Siyonist İsrail burjuvazisi, Gazze'nin yıkımını işgal altındaki topraklarda yeni koşullar yaratmak için bir fırsat olarak görmekte ve Netanyahu'ya sadık kalmaktadır. Diğer yandan, “liberal” kesim ise rehinelerin serbest bırakılamamasını, Netanyahu'nun ahlaki çöküşünün bir sembolü olarak görmekte ve bu durumu hükümetten kurtulmanın bir aracı olarak değerlendirmek istemektedir. 

Ancak her iki grup da sendikalar da Filistin halkına uygulanan soykırıma kayıtsız kalmakta, sınıfsal çelişkilerin üzerini örtmektedir. Faşist Netanyahu hükümetine karşı yürütülen mücadelede, işçi sınıfı ve emekçilerin öfkesi sarı sendikalar aracılığı ile şoven ve siyonist saiklerle zehirlenerek soykırım savaşının dayanağına dönüştürülüyor.  

Yargı reformu sürecinde de görüldüğü gibi, sermayenin bir kesimi kitlelerin öfkesini şovenizmle zehirleyerek asıl amacından saptırarak kendi çıkarlarını korumanın dayanağına dönüştürebiliyor. 

Bu süreçte, soykırım uygulanan Filistin halkının işgal altındaki topraklarında yaşanan yıkımın, işçi sınıfı hareketinin gündeminde yer almaması için özel çaba sarf ediliyor. Siyonizmin bir aparatı olan sendika bürokratları da kendilerine biçilen rolü layığı ile yerine getiriyor.

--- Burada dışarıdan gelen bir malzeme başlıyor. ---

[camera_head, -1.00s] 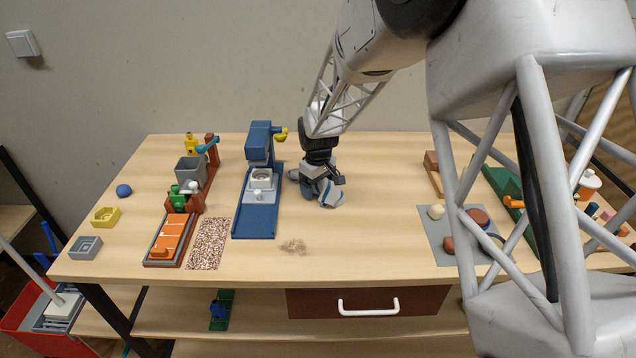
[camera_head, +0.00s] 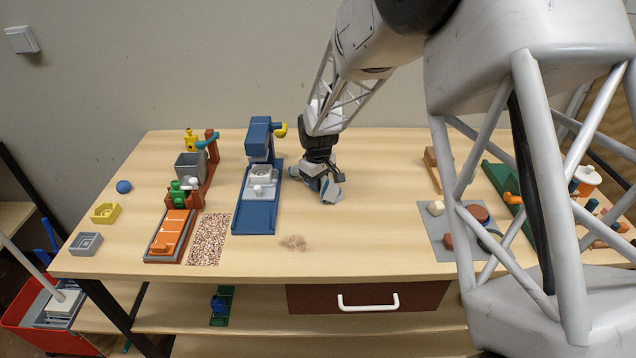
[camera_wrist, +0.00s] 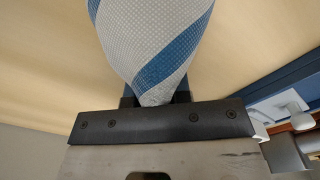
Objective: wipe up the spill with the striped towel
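The striped towel (camera_head: 331,191), grey-white with blue stripes, is bunched below my gripper (camera_head: 322,176) on the table, behind and right of the spill. In the wrist view, the towel (camera_wrist: 155,40) tapers to a pinch between the finger ends of my gripper (camera_wrist: 155,98), which is shut on it. Whether the towel's lower edge touches the table is hard to tell. The spill (camera_head: 292,243) is a small brownish smudge on the bare wood near the front edge, uncovered and apart from the towel.
A blue machine (camera_head: 257,205) stands just left of the towel. A speckled mat (camera_head: 208,240) and an orange-topped block (camera_head: 171,235) lie further left. A grey mat (camera_head: 440,235) with several rounded pieces lies right. The tabletop around the spill and right of it is clear.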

Netanyahu hükümetinin “gözde” bakanlarından Bezalel Smotrich ve Itamar Ben-Gvir gibi figürlerin, rehinelerin serbest bırakılmasına yönelik müzakereleri bile engelleme çabaları, İsrail'in “yerleşimci” istilasını yayma amacı taşıdığını göstermektedir. Zaten bu soykırımcılar, hedeflerini gizleme ihtiyacı da duymuyorlar. 

Genel grevi destekleyen kesimlerin Cenin'deki katliamlara yönelik ilgisizliği ve sessizliği de siyonist şovenist histerinin kitlelerin tepkilerine sirayet ederek nasıl sakatladığını göstermektedir. 

***

Netanyahu hükümeti, grevin etkisini kırmak için her türlü baskı aracını devreye sokmuş ve grevin sonlandırılması için yargı yoluna başvurmuştur. İsrail İş Mahkemesi'nin grevin yasaklanması yönündeki kararı, sermayenin yargı üzerindeki kontrolünü bir kez daha gözler önüne sermiştir. 

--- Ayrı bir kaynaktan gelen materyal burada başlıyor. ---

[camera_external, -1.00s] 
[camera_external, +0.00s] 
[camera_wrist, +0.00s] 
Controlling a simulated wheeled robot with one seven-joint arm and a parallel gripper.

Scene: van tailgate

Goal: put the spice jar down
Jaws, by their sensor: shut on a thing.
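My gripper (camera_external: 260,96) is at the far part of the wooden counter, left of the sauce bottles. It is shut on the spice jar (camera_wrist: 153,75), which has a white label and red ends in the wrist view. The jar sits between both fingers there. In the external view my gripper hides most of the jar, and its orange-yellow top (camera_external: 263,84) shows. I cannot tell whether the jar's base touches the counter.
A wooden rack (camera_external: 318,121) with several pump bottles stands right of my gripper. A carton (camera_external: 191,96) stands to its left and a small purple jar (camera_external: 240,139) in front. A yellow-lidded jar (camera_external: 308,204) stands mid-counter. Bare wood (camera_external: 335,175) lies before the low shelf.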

Histadrut Başkanı Arnon Bar-David'in bu karara boyun eğmesi ve grevin sona erdirilmesi talimatını vermesi, sendikanın işçi sınıfının çıkarlarını savunmaktan ziyade soykırımcı rejimin emirlerine nasıl da itaatkâr olduğunu ortaya koymaktadır.

İsrail'deki genel grev ve savaş karşıtı hareketlere bakıldığında, bu hareketlerin şovenist histeri ile nasıl işlevsizleştirildiklerini göstermek mümkün. Bu süreçte, soykırıma cepheden karşı duran gerçek savaş karşıtı bir hareketin inşa edilmesi, sınıfsal çelişkilerin daha belirgin şekilde ele alınmasını ve işçi sınıfının kendi talepleri doğrultusunda bağımsız bir duruş sergilemesini gerektiriyor. Gazze'deki savaşın sona erdirilmesi ve Filistin halkının özgürlüğünün ancak bu yolla sağlanacağı gibi, İsrail halkı ve emekçi sınıfları da ancak bu yolla kendi esaret zincirlerinden kurtulabilirler. Filistin halkına uygulanan soykırımı görmezden gelme tutumu aşılana kadar Siyonizmin değirmenine su taşıma da Filistin halkını ezen rejimle suç ortaklığı da devam edecek. Filistin halkını ezen İsrail halkı da özgür olamayacak… Çünkü, başka bir halkı ezen ulusların özgür olduğu tarihte görülmemiştir. Verili koşullarda görülmesi de olası değil.